### What to work on
Pictures do not belong in the copy; transcribe everything else in the records exactly.

(Recorded robot tool calls)

===============

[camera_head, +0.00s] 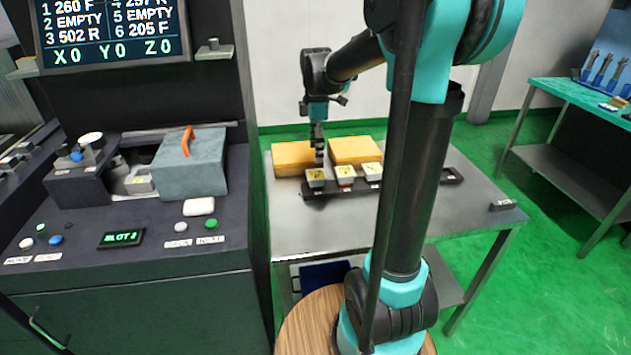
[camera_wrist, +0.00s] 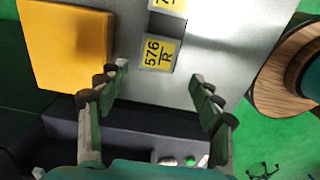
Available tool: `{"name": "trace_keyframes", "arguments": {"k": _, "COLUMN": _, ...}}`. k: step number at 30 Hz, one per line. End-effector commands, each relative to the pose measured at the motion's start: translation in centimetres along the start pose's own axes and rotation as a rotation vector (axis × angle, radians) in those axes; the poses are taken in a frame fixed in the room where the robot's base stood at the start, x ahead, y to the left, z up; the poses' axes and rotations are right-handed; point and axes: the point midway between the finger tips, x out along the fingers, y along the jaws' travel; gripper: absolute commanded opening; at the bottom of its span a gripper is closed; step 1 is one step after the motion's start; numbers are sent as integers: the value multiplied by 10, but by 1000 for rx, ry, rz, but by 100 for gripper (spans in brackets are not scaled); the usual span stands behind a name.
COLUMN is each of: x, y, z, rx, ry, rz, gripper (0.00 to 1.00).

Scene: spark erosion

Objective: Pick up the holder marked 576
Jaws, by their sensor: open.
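In the head view my gripper (camera_head: 319,150) points down just above and behind the left end of the row.
Other holders (camera_head: 345,173) stand to the right, partly behind my arm. A dark machine (camera_head: 140,240) with a display (camera_head: 110,30) stands left.

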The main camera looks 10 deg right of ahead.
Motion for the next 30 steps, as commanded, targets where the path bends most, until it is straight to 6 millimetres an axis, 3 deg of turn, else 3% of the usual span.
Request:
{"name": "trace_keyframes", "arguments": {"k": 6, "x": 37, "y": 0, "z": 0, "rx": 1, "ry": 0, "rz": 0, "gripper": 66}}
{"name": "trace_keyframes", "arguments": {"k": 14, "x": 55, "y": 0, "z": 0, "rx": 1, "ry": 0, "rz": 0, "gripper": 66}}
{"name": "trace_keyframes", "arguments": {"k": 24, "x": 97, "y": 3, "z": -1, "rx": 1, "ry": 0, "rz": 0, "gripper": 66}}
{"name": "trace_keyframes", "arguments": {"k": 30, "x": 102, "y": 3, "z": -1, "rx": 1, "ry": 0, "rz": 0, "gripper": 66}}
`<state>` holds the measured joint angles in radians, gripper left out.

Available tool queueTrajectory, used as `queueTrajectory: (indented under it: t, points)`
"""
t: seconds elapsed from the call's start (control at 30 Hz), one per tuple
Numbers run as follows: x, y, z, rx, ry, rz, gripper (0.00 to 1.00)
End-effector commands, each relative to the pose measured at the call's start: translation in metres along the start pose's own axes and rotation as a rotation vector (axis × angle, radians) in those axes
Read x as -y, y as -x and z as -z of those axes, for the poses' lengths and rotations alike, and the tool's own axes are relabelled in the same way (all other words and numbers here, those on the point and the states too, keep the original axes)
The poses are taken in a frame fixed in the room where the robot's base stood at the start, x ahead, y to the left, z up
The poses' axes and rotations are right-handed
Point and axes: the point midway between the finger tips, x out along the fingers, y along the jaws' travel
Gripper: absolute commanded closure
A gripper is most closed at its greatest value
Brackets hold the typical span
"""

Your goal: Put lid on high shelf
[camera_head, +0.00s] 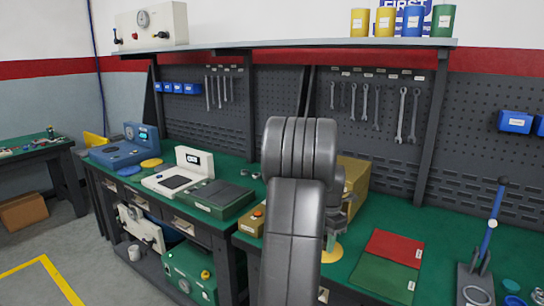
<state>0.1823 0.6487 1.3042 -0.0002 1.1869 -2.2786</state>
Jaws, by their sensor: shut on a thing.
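The high shelf (300,46) runs along the top of the pegboard wall. My gripper (330,243) is low over the green bench, partly hidden behind my grey arm. It is shut on a yellow round lid (333,254), whose left part is hidden by the arm.
A white gauge box (152,25) stands on the shelf's left end, with yellow, blue and green cans (412,22) at its right; its middle is clear. A yellow-brown box (353,175) is behind my arm. Red and green mats (388,263) and a blue-handled press (488,235) are at the right.

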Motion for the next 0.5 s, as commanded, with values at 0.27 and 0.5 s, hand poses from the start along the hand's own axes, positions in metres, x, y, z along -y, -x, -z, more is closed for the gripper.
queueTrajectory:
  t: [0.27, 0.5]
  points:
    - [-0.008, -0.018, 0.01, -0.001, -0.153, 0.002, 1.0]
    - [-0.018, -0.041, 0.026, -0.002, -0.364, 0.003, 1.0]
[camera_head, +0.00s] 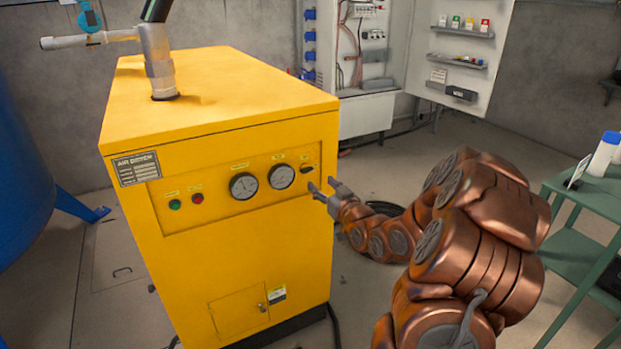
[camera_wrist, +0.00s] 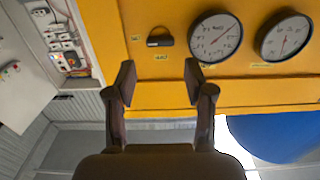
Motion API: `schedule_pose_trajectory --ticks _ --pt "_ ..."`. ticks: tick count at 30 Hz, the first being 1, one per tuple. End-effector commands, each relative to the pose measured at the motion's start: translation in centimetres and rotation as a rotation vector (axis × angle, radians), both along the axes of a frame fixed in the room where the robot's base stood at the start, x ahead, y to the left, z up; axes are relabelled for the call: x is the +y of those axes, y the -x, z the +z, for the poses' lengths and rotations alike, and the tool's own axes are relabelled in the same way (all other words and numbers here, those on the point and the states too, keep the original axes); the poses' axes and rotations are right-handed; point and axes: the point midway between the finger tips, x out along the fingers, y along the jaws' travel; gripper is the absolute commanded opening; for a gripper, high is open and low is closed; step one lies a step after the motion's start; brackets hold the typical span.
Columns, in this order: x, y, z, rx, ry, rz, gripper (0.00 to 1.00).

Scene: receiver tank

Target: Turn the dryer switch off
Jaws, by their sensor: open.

===============

### Expected output
[camera_head, +0.00s] 
[camera_wrist, +0.00s] 
Available tool: `{"name": "trace_keyframes", "arguments": {"k": _, "COLUMN": _, ...}}`. k: step number at 30 Hz, one per line. End-effector commands, each relative to the pose measured at the motion's start: translation in centimetres along the start pose's own axes and rotation as a rotation vector (axis × angle, radians) in those axes; the poses are taken in a frame fixed in the room where the robot's base stood at the start, x ahead, y to the left, z up; the poses' axes and rotations are right-handed; point and axes: the point midway between the finger tips, x out along the fingers, y along the jaws' travel; gripper: absolute commanded opening; at the bottom of its span a gripper is closed; step 1 is one step after the motion's start; numbers are sent as integers: the value multiplied by 10, but by 1000 for rx, ry, rz, but by 100 for gripper (spans in brackets are not scaled); the usual span stands behind a name.
COLUMN is each of: x, y, z, rx, ry, rz, gripper (0.00 to 1.00).

Scene: spark erosion

Objective: Pick up the holder marked 576
Jaws, by their sensor: open.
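In the head view my gripper (camera_head: 319,150) points down just above and behind the left end of the row.
Other holders (camera_head: 345,173) stand to the right, partly behind my arm. A dark machine (camera_head: 140,240) with a display (camera_head: 110,30) stands left.

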The main camera looks 10 deg right of ahead.
Motion for the next 30 steps, as commanded, targets where the path bends most, until it is straight to 6 millimetres an axis, 3 deg of turn, else 3% of the usual span.
Request:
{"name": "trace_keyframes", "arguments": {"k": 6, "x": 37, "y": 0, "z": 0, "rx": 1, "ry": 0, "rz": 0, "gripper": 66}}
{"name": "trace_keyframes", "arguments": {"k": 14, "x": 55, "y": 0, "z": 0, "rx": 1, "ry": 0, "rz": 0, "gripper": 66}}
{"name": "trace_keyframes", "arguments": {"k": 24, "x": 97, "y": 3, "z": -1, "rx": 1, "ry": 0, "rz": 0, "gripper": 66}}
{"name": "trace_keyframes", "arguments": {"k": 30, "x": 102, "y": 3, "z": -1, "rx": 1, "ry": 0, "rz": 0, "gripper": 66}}
`<state>` holds the measured joint angles in radians, gripper left out.

Available tool queueTrajectory, used as `queueTrajectory: (indented under it: t, points)`
"""
t: seconds elapsed from the call's start (control at 30 Hz), one per tuple
Numbers run as follows: x, y, z, rx, ry, rz, gripper (0.00 to 1.00)
End-effector commands, each relative to the pose measured at the call's start: translation in metres along the start pose's own axes and rotation as a rotation vector (axis × angle, radians) in those axes
Read x as -y, y as -x and z as -z of those axes, for the poses' lengths and rotations alike, and the tool's own axes are relabelled in the same way (all other words and numbers here, those on the point and the states too, keep the original axes)
The poses are taken in a frame fixed in the room where the robot's base stood at the start, x ahead, y to the left, z up
The poses' axes and rotations are right-handed
Point and axes: the point midway between the finger tips, x out along the fingers, y along the jaws' travel
Gripper: absolute commanded closure
A gripper is most closed at its greatest value
Brackets hold the typical span
"""

Your goal: Put lid on high shelf
[camera_head, +0.00s] 
<state>0.1823 0.6487 1.3042 -0.0002 1.1869 -2.2786</state>
Jaws, by their sensor: shut on a thing.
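The high shelf (300,46) runs along the top of the pegboard wall. My gripper (330,243) is low over the green bench, partly hidden behind my grey arm. It is shut on a yellow round lid (333,254), whose left part is hidden by the arm.
A white gauge box (152,25) stands on the shelf's left end, with yellow, blue and green cans (412,22) at its right; its middle is clear. A yellow-brown box (353,175) is behind my arm. Red and green mats (388,263) and a blue-handled press (488,235) are at the right.

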Motion for the next 0.5 s, as commanded, with values at 0.27 and 0.5 s, hand poses from the start along the hand's own axes, positions in metres, x, y, z along -y, -x, -z, more is closed for the gripper.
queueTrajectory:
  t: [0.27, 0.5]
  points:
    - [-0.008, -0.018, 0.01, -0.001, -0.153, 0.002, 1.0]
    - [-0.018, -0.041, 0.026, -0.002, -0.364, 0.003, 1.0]
[camera_head, +0.00s] 
[camera_wrist, +0.00s] 
Motion API: `schedule_pose_trajectory --ticks _ --pt "_ ..."`. ticks: tick count at 30 Hz, the first being 1, one per tuple. End-effector commands, each relative to the pose measured at the motion's start: translation in centimetres and rotation as a rotation vector (axis × angle, radians), both along the axes of a frame fixed in the room where the robot's base stood at the start, x ahead, y to the left, z up; axes are relabelled for the call: x is the +y of those axes, y the -x, z the +z, for the poses' lengths and rotations alike, and the tool's own axes are relabelled in the same way (all other words and numbers here, those on the point and the states too, keep the original axes); the poses' axes and rotations are right-handed; point and axes: the point midway between the finger tips, x out along the fingers, y along the jaws' travel; gripper is the absolute commanded opening; for a gripper, high is open and low is closed; step one lies a step after the motion's start; brackets hold the typical span.
Columns, in this order: x, y, z, rx, ry, rz, gripper (0.00 to 1.00).

Scene: receiver tank

Target: Turn the dryer switch off
Jaws, by their sensor: open.

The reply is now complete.